>>

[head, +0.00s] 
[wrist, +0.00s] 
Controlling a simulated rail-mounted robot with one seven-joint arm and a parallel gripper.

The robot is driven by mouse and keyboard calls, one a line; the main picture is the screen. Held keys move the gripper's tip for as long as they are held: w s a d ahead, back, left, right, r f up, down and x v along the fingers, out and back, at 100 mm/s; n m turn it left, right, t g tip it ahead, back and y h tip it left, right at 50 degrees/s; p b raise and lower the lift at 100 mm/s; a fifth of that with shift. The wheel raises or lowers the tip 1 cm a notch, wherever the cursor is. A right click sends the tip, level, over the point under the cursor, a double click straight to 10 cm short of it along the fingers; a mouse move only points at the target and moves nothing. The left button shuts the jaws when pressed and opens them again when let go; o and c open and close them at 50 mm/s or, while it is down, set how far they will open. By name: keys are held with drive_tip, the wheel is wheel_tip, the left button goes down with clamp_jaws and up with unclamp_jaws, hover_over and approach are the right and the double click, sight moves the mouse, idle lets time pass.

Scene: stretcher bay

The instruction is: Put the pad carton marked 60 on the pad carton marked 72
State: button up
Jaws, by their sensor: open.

<<

■ Direction
Type out all of the material again, word for word.

■ Result for this task
[head, +0.00s] 
[wrist, +0.00s] 
Controlling a simulated rail-mounted robot with one seven-joint arm and a parallel gripper.

The robot is driven by mouse and keyboard calls, one a line; the main picture is the screen. Held keys move the gripper's tip for as long as they are held: w s a d ahead, back, left, right, r f up, down and x v along the fingers, out and back, at 100 mm/s; n m turn it left, right, t g tip it ahead, back and y h tip it left, right at 50 degrees/s; p b raise and lower the lift at 100 mm/s; a fifth of that with shift. The wheel raises or lowers the tip 1 cm a notch, wherever the cursor is. A right click sends the tip, level, over the point under the cursor, a double click straight to 10 cm short of it along the fingers; a mouse move only points at the target and moves nothing. The left button shuts the jaws when pressed and opens them again when let go; o and c open and close them at 50 mm/s or, while it is down, set how far they will open. By name: keys are held with drive_tip, the wheel is wheel_tip, the left button goes down with clamp_jaws and up with unclamp_jaws, hover_over and approach are the right and the double click, sight moves the mouse, idle lets time pass.

Scene: stretcher bay

The instruction is: Put the pad carton marked 60 on the pad carton marked 72
State: button up
Jaws, by their sensor: open.

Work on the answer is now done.